United States District Court, S.D. Indiana

November 22, 2017




         Aurora Casket Company, LLC (“Aurora”) sued Caribbean Funeral Supply, Corp. (“Caribbean”), JR Quality, Inc. (“JR”) and Rosa E. González-López (“González”) for damages for breach of contract by Caribbean, JR, and González, and for declaratory judgments that Caribbean is not protected by the Puerto Rico Dealer's Act, 10 P.R. Laws Ann. §§ 278 et seq. (“Law 75”). Docket No. 20. Based on a forum-selection clause in the Product Supply Agreement (PSA) signed by both Caribbean and Aurora, Caribbean now moves to either dismiss Aurora's complaint for improper venue under Federal Rule of Civil Procedure 12(b)(3) or to transfer venue under 28 USC § 1404(a). Docket Nos. 26, 31. Aurora opposes. Docket No. 27. Pursuant to Local Rule 72(b)(1), Caribbean's motion was referred to me for disposition. Docket No. 29.


         The following facts are limited to those relevant to the matter before the court. Aurora is a company based in Indiana that manufactures caskets, cremation urns, keepsakes, and other products for funeral homes and families. Docket No. 20 at 2. Caribbean is a Puerto Rico-based company as is JQ. Id. González is a citizen of Puerto Rico.

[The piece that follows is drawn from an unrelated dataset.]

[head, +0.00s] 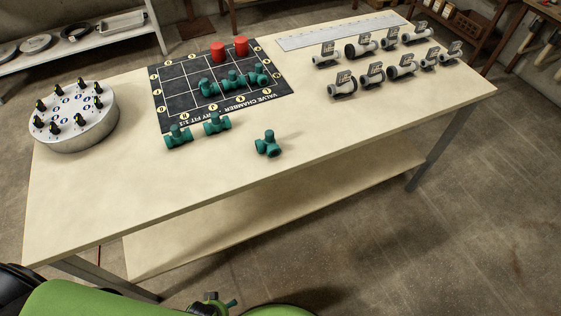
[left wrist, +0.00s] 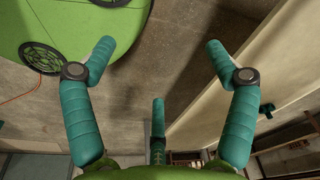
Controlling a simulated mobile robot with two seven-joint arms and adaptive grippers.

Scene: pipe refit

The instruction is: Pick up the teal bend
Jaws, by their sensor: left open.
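Several teal pipe fittings are on the table; at this size I cannot tell for sure which is the bend. One teal fitting (head: 268,144) lies alone on bare table in front of the mat. Two more, a left one (head: 178,136) and a right one (head: 216,123), lie at the mat's front edge. A cluster (head: 232,80) sits on the mat. My left gripper (left wrist: 160,48) is open and empty in the left wrist view, over the floor beside the table. A teal fitting (left wrist: 266,110) shows there beyond its right finger. My right gripper is not in view.
The dark gridded mat (head: 172,102) carries two red cylinders (head: 229,49). A round grey holder (head: 75,142) stands at the table's left. Grey tagged fittings (head: 372,73) and a ruler (head: 340,31) are at the right and back. The table's front (head: 340,140) is clear.

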Id. at 2-3. In 2015, Caribbean and Aurora entered into the PSA, agreeing that Aurora would deliver its products to Caribbean who would then purchase and distribute them in Puerto Rico as well as surrounding Caribbean islands. Id. at 5-6. The PSA included a forum-selection clause stating that the parties agreed that “[a]ny litigation” between them would be brought “exclusively in an appropriate court of competent jurisdiction (state or federal) located in Dearborn County, Indiana.” Docket No. 20-1 at 9. Aurora now alleges that although it has delivered all the products that Caribbean has ordered, Caribbean has failed to perform its obligations under the PSA, including failing to pay Aurora for its products. Docket No. 20 at 9-10.

         In 2014, JQ and Aurora allegedly entered into a contract that Aurora would provide JQ with a particular machine and in exchange JQ would buy certain products from Aurora. Id. at 7. JQ also agreed to pay Aurora in annual installments for the machine. Id. Aurora alleges that JQ has breached their contract by both failing to purchase products from Aurora and for failing to pay the installments due for the machine. Id. at 8.

         In 2015, González allegedly agreed to pay Aurora $350, 000 for inventory that she had received from Aurora. Id. The alleged promissory note is secured by a mortgage deed over real estate property in Puerto Rico. Id.

         After Aurora brought suit against Caribbean in this court, Caribbean filed this motion to dismiss or transfer based on the forum-selection clause in the PSA. Docket Nos. 20; 26.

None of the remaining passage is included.